Density of states at disorder-induced phase transitions in a multichannel Majorana wire

An $N$-channel spinless $p$-wave superconducting wire is known to go through a series of $N$ topological phase transitions upon increasing the disorder strength. Here, we show that at each of those transitions the density of states shows a Dyson singularity $\nu \left(\varepsilon \right)\propto {\varepsilon }^{-1}{|ln\varepsilon |}^{-3}$, whereas $\nu \left(\varepsilon \right)\propto {\varepsilon }^{\left|\alpha \right|-1}$ has a power-law singularity for small energies $\varepsilon$ away from the critical points. Using the concept of “superuniversality” [Gruzberg et al., Phys. Rev. B 71, 245124 (2005)], we are able to relate the exponent $\alpha$ to the wire's transport properties at zero energy and, hence, to the mean free path $l$ and the superconducting coherence length $\xi$.

Figure 1

Dimensionless distance to the critical point as a function of the ratio $\xi /l$ of superconducting coherence length and mean free path. The red dots show the exponent $\alpha$ obtained by fitting the numerically computed integrated density of states to the functional form in Eq. (11) for a single-channel wire (top) and a three-channel wire (bottom). The dashed curve is the exponent expected from the mapping onto a single channel hopping model [see Eq. (13)]. Inset: Example of a fit of the integrated density of states normalized by the wire length as a function of energy. The squares show the numerically obtained data and the continuous curve is the analytical result, Eq. (11), using the value $\alpha =0.0906$ obtained from the fitting procedure.
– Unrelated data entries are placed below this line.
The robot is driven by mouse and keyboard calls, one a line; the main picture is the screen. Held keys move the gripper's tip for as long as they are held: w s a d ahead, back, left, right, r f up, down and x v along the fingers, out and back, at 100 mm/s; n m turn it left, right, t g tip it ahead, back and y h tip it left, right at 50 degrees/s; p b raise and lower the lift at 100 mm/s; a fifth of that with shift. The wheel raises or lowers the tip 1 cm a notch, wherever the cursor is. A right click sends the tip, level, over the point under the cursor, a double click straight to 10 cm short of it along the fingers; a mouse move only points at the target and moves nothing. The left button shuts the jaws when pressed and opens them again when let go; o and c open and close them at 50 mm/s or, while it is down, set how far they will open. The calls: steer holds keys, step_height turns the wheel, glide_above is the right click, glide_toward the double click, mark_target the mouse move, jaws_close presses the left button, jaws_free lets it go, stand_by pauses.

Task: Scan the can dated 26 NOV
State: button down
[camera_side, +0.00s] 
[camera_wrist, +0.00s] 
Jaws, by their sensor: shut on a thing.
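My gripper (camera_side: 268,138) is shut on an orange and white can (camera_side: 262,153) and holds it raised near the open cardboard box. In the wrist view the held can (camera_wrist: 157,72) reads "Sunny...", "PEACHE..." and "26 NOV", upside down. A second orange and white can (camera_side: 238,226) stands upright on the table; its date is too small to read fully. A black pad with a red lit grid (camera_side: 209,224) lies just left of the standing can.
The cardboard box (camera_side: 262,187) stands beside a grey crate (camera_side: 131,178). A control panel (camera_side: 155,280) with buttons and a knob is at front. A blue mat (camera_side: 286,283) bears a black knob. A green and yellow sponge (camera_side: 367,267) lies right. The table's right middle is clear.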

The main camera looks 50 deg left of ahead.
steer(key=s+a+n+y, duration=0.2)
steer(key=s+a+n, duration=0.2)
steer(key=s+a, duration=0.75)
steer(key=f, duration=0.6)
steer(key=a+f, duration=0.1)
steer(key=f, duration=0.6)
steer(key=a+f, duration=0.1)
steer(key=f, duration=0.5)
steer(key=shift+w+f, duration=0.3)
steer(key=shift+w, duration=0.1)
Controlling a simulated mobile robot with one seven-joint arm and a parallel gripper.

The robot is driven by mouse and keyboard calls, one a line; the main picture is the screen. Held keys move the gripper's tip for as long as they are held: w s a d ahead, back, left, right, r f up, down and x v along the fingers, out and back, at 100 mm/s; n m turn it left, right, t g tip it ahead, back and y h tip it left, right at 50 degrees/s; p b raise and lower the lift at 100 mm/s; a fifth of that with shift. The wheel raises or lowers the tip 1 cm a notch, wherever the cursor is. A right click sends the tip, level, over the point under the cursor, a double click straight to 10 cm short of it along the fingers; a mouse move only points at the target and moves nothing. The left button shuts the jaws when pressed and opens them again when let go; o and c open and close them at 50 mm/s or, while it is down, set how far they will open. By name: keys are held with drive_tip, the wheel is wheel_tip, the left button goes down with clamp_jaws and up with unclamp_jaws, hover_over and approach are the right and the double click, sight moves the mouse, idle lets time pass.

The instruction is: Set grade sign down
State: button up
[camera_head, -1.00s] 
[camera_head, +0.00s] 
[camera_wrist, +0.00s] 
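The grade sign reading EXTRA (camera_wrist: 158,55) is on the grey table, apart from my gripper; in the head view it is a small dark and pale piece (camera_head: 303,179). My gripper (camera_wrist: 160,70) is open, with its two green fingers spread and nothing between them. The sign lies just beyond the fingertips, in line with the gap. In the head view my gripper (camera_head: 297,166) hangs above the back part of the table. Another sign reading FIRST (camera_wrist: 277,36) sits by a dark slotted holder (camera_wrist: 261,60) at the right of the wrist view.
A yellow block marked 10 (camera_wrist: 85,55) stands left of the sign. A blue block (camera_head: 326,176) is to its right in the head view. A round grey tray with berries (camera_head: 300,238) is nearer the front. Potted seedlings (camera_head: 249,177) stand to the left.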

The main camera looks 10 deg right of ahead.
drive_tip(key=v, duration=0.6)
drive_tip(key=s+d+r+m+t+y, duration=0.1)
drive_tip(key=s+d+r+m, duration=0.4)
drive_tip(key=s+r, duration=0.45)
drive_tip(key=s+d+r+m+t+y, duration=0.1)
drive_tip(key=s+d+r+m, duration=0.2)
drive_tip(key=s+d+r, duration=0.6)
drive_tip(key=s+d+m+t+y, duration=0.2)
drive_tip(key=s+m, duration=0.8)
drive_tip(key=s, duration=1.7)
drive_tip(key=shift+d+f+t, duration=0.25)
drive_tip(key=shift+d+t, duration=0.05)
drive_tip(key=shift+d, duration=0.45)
The value of $\overline{l}$ can be obtained directly from the model parameters and need not be fitted [see Eqs. (12) and (15)].

Figure 2

Dimensionless distance $\alpha$ to the critical point for the model (2) with ${\Delta }_x^{\prime }={\Delta }_y^{\prime }$ and $N=2$ transverse channels. The dashed line is the analytical prediction (13). The continuous line is the analytical prediction, Eq. (12), corrected for the slight shift of the critical disorder strength at the second phase transition by inserting the value of $l_{\mathrm{crit}}^{\left(n\right)}$ observed in the numerics.